Your task is to copy the listing exactly. Drop any pictures from the copy.

### DATA SECTION
* START *

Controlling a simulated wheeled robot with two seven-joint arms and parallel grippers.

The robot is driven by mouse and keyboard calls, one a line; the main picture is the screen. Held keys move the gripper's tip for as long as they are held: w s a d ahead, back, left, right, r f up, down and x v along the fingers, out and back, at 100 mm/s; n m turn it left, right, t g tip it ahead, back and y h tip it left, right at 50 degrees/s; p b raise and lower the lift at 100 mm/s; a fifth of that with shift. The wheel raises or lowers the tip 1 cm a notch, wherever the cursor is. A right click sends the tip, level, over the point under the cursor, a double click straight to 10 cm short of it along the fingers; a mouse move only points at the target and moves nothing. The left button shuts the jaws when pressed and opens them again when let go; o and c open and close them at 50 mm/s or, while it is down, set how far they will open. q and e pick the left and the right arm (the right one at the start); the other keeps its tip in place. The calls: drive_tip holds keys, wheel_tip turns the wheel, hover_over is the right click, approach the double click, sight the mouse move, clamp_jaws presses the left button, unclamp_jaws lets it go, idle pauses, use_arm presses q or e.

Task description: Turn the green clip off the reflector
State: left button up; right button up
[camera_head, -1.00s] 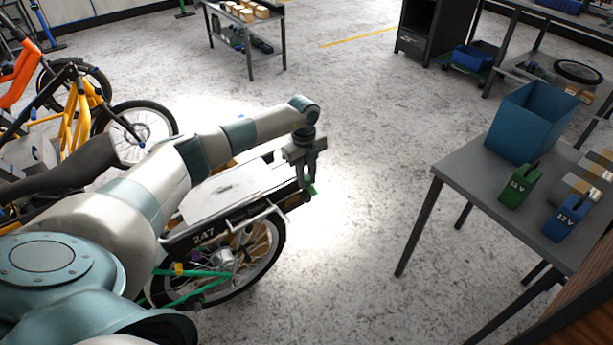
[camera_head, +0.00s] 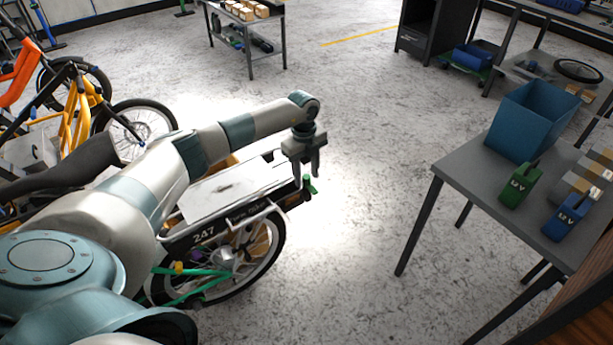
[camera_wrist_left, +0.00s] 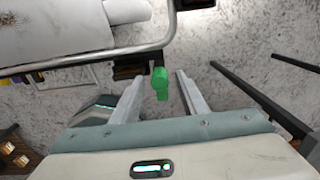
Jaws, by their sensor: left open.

* END *

### ANSWER TO THIS TASK
Controlling a simulated wheeled robot with two seven-joint arms and parallel grippers.

The robot is driven by mouse and keyboard calls, one a line; the main picture is the screen. Held keys move the gripper's tip for as long as they are held: w s a d ahead, back, left, right, r f up, down and x v along the fingers, out and back, at 100 mm/s; n m turn it left, right, t g tip it ahead, back and y h tip it left, right at 50 degrees/s; p b raise and lower the lift at 100 mm/s; a fifth of that with shift. The wheel raises or lowers the tip 1 cm a notch, wherever the cursor is. A right click sends the tip, level, over the point under the cursor, a double click straight to 10 cm short of it along the fingers; a mouse move only points at the target and moves nothing. The left button shuts the jaws when pressed and opens them again when let go; o and c open and close them at 50 mm/s or, while it is down, set how far they will open. q and e pick the left and the right arm (the right one at the start); the other keeps its tip in place. The calls: drive_tip holds keys, wheel_tip turns the wheel, hover_over is the right click, approach the double click, sight the mouse move, clamp_jaws presses the left button, unclamp_jaws lets it go, idle pauses, use_arm presses q or e.

Task description: Turn the green clip off the reflector
State: left button up; right button up
[camera_head, -1.00s] 
[camera_head, +0.00s] 
[camera_wrist_left, +0.00s] 
Jaws, by their sensor: left open.

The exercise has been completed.